● **Exercise directions**: Quote, verbatim, all material below, without pictures.

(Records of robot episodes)

######

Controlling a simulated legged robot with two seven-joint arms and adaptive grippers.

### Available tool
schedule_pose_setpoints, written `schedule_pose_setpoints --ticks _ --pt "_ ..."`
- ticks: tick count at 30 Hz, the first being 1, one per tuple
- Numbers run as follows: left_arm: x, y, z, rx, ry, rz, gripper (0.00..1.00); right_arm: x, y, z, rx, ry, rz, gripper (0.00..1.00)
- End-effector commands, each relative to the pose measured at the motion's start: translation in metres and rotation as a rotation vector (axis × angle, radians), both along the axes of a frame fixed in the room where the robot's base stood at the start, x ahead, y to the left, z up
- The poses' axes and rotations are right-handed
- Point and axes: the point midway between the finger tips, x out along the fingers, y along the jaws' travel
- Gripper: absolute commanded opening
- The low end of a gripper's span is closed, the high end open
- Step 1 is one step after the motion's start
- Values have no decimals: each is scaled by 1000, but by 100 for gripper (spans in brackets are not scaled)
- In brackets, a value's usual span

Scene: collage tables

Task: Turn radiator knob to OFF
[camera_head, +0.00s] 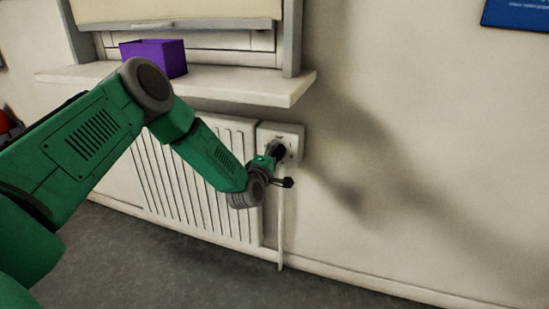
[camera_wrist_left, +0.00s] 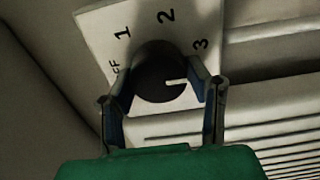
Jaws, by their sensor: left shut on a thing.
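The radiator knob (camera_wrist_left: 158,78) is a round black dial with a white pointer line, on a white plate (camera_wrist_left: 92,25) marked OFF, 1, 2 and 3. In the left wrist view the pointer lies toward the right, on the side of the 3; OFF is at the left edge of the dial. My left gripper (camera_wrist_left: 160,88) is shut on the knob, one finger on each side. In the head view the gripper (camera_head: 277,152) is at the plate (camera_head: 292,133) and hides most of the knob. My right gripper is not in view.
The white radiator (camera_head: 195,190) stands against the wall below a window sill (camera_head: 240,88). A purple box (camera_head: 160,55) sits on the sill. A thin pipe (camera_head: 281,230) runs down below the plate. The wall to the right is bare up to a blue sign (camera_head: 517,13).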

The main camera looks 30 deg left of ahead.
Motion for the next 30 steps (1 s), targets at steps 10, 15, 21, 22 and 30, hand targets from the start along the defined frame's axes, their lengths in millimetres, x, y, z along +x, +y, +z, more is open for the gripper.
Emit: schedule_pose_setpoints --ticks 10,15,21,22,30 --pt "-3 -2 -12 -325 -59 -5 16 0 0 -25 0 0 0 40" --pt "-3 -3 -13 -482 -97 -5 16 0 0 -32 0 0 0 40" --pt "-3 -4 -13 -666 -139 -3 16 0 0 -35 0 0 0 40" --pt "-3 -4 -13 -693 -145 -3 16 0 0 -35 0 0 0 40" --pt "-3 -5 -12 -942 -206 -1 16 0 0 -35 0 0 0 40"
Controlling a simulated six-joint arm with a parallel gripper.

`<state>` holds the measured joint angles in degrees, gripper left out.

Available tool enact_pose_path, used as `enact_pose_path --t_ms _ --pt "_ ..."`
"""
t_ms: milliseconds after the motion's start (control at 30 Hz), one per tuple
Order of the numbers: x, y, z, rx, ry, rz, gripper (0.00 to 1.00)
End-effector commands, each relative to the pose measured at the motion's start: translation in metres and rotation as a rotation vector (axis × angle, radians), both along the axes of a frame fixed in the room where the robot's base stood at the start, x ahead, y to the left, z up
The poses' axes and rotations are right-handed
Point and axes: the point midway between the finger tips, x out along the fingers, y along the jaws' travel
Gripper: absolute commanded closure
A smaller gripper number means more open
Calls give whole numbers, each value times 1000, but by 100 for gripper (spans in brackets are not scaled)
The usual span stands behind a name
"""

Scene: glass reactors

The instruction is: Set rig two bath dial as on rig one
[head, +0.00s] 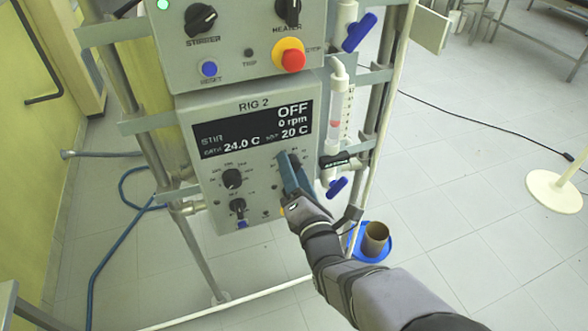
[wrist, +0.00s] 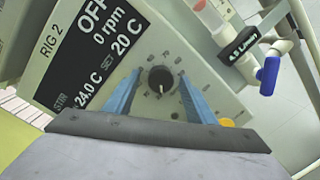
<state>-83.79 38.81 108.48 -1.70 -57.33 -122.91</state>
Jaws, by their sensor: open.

######

● **Exercise solution**:
Controlling a simulated legged robot with two seven-joint arms and adaptive grippers.

### Available tool
schedule_pose_setpoints, written `schedule_pose_setpoints --ticks _ --pt "_ ..."`
- ticks: tick count at 30 Hz, the first being 1, one per tuple
- Numbers run as follows: left_arm: x, y, z, rx, ry, rz, gripper (0.00..1.00); right_arm: x, y, z, rx, ry, rz, gripper (0.00..1.00)
- End-effector commands, each relative to the pose measured at the motion's start: translation in metres and rotation as a rotation vector (axis × angle, radians), both along the axes of a frame fixed in the room where the robot's base stood at the start, x ahead, y to the left, z up
- The poses' axes and rotations are right-handed
- Point and axes: the point midway between the finger tips, x out along the fingers, y along the jaws' travel
- Gripper: absolute commanded opening
- The low end of a gripper's span is closed, the high end open
- Step 1 is one step after the motion's start
- Values have no decimals: each is scaled by 1000, but by 100 for gripper (spans in brackets are not scaled)
- In brackets, a value's usual span

Scene: collage tables

Task: Turn radiator knob to OFF
[camera_head, +0.00s] 
[camera_wrist_left, +0.00s] 
Jaws, by their sensor: left shut on a thing.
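The radiator knob (camera_wrist_left: 158,78) is a round black dial with a white pointer line, on a white plate (camera_wrist_left: 92,25) marked OFF, 1, 2 and 3. In the left wrist view the pointer lies toward the right, on the side of the 3; OFF is at the left edge of the dial. My left gripper (camera_wrist_left: 160,88) is shut on the knob, one finger on each side. In the head view the gripper (camera_head: 277,152) is at the plate (camera_head: 292,133) and hides most of the knob. My right gripper is not in view.
The white radiator (camera_head: 195,190) stands against the wall below a window sill (camera_head: 240,88). A purple box (camera_head: 160,55) sits on the sill. A thin pipe (camera_head: 281,230) runs down below the plate. The wall to the right is bare up to a blue sign (camera_head: 517,13).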

The main camera looks 30 deg left of ahead.
Motion for the next 30 steps (1 s), targets at steps 10, 15, 21, 22 and 30, hand targets from the start along the defined frame's axes, their lengths in millimetres, x, y, z along +x, +y, +z, more is open for the gripper.
Emit: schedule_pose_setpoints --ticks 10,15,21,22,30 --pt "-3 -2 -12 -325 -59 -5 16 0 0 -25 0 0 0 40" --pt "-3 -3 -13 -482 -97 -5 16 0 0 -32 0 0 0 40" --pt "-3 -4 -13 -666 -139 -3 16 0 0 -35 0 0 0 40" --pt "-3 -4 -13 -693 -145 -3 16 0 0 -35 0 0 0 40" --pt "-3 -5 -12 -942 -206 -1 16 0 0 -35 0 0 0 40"
Controlling a simulated six-joint arm with a parallel gripper.

`<state>` holds the measured joint angles in degrees, gripper left out.

Available tool enact_pose_path, used as `enact_pose_path --t_ms _ --pt "_ ..."`
"""
t_ms: milliseconds after the motion's start (control at 30 Hz), one per tuple
Order of the numbers: x, y, z, rx, ry, rz, gripper (0.00 to 1.00)
End-effector commands, each relative to the pose measured at the motion's start: translation in metres and rotation as a rotation vector (axis × angle, radians), both along the axes of a frame fixed in the room where the robot's base stood at the start, x ahead, y to the left, z up
The poses' axes and rotations are right-handed
Point and axes: the point midway between the finger tips, x out along the fingers, y along the jaws' travel
Gripper: absolute commanded closure
A smaller gripper number means more open
Calls give whole numbers, each value times 1000, but by 100 for gripper (spans in brackets are not scaled)
The usual span stands behind a name
"""

Scene: glass reactors

The instruction is: Set rig two bath dial as on rig one
[head, +0.00s] 
[wrist, +0.00s] 
<state>-83.79 38.81 108.48 -1.70 -57.33 -122.91</state>
Jaws, by their sensor: open.

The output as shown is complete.